The world may have dodged an immediate bullet when the US intelligence agencies warned, this week, that by giving in to Ukraine’s pleading for long range missiles that could attack targets deep into Russia, we would be poking the Russian bear beyond its patience without even influencing the outcome of the war in Ukraine’s favor.

There had been a sense of waiting with bated breath in the wake of Russian President Vladimir Putin’s recent announcement that he would lower the threshold for Russia’s use of nuclear weapons, as the US and its NATO allies broadcasted their plans to ignore a repeated “red line” articulated by US President Joe Biden not to provide arms to Ukraine which could be launched deep inside Russia.

Britain is playing its usual provocative role by sending clear messages that it would welcome US approval to let Ukraine use its “Storm Shadow” long-range missiles. We just got a short breather, in light of this recently issued public US intelligence evaluation.

Despite repeated requests to the US from Putin to honor US promises made to Mikhail Gorbachev and Boris Yeltsin that the US would not expand NATO east of a unified Germany, when the wall came down and Gorbachev ended the Warsaw Pact and Soviet occupation of Eastern Europe without a shot, the US, driven by visions of Empire, steadily expanded NATO eastward.

It began with former US President Bill Clinton’s annexation of Poland, Hungary, and the Czech Republic in 1999; followed by Bulgaria, Estonia, Latvia, Lithuania, Romania, Slovakia, and Slovenia in 2004; and Albania, Croatia, Montenegro, and North Macedonia between 2009 and 2017. At one point Putin was so dismayed at this expansion, he asked the Clinton administration if Russia could join NATO, but he was denied membership.

Putin made it very clear to the US and NATO that Russia, which shares a long border with Ukraine, would not tolerate Ukraine becoming a member of NATO. After the US supported a 2014 coup d’état replacing the pro-Russian president of Ukraine, Viktor Yanukovych, with Petro Poroshenko who immediately announced that only the Ukrainian language would be recognized in Ukraine, a civil war broke out in the eastern part of the country where the majority of the people were Russian and Russian speaking. More than 14,000 people were killed in that war before Russia invaded Ukraine.

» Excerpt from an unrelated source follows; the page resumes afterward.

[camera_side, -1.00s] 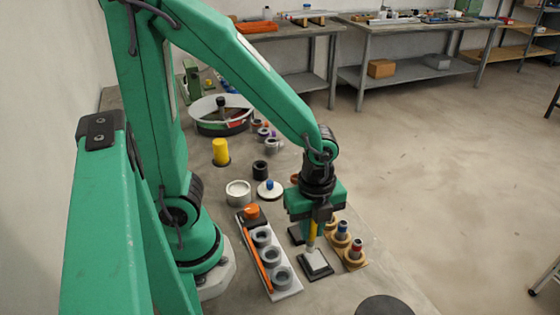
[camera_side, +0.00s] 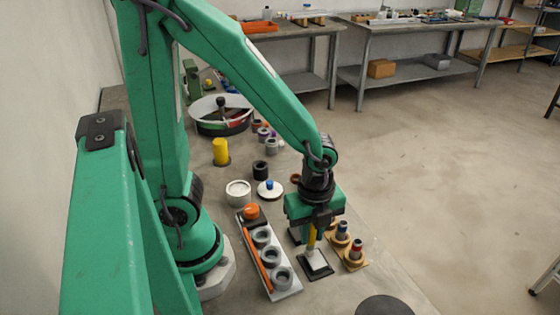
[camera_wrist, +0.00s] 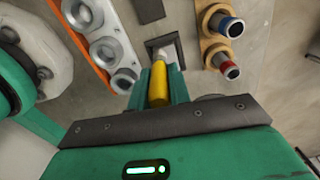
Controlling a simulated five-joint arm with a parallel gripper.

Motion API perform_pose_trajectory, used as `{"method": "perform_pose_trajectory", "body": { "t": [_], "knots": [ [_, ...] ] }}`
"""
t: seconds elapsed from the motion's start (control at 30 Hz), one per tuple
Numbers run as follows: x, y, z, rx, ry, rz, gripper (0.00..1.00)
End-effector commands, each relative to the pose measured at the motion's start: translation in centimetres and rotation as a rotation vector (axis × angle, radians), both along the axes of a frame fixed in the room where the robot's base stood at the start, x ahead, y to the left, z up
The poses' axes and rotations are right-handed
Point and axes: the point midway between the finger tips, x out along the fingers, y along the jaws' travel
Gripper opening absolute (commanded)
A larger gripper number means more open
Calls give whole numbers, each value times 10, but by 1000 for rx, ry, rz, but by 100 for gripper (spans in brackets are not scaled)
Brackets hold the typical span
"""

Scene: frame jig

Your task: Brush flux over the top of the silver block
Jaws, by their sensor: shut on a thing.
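The silver block (camera_side: 317,264) sits on a dark square base at the front of the bench. Its pale top also shows in the wrist view (camera_wrist: 172,47), partly covered by the brush. My gripper (camera_side: 314,222) is shut on a yellow-handled brush (camera_side: 312,237), which points down at the block. In the wrist view the brush (camera_wrist: 158,84) reaches over the block's near side. The bristle tip is at or very near the block's top; I cannot tell if it touches. An open white pot (camera_side: 238,190) stands behind, beside a white lid with a blue knob (camera_side: 270,187).
Left of the block is a white rack (camera_side: 288,293) with grey rings and an orange strip. Right of it is a wooden holder (camera_side: 360,264) with red- and blue-banded parts. A dark pad (camera_wrist: 149,10) lies close behind. A dark round disc (camera_side: 384,305) is at the front.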

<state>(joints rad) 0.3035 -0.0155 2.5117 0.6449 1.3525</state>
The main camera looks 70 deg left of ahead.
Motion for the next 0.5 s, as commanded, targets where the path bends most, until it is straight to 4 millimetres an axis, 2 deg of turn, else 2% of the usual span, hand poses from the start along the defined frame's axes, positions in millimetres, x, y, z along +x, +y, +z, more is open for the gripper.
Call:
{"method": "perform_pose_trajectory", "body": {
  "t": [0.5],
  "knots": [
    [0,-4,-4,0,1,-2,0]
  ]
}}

Putin provided a draft agreement in 2021 to the US proposing that Ukraine remain neutral and that the Donbass region, undergoing the civil war, remain in Ukraine as a federation and have the right to speak Russian. The US completely ignored the proposal, and Putin invaded Ukraine in February 2022.

Putin was negotiating for a cease-fire with Ukrainian President Volodymyr Zelenskyy six months after the invasion, but Boris Johnson, the British Prime Minister came to Ukraine and told Zelenskyy not to make the deal! And the slaughter continues, with more than 20,000 civilians and 100,000 soldiers killed.

Thanks to the brief respite we just received from imminent nuclear annihilation, thanks to the sensible US intelligence services who took Putin’s recent warnings as a reason for caution in pursuing a headlong and heedless expansion of military aid to Ukraine, it is time to change the conversation with bold new proposals.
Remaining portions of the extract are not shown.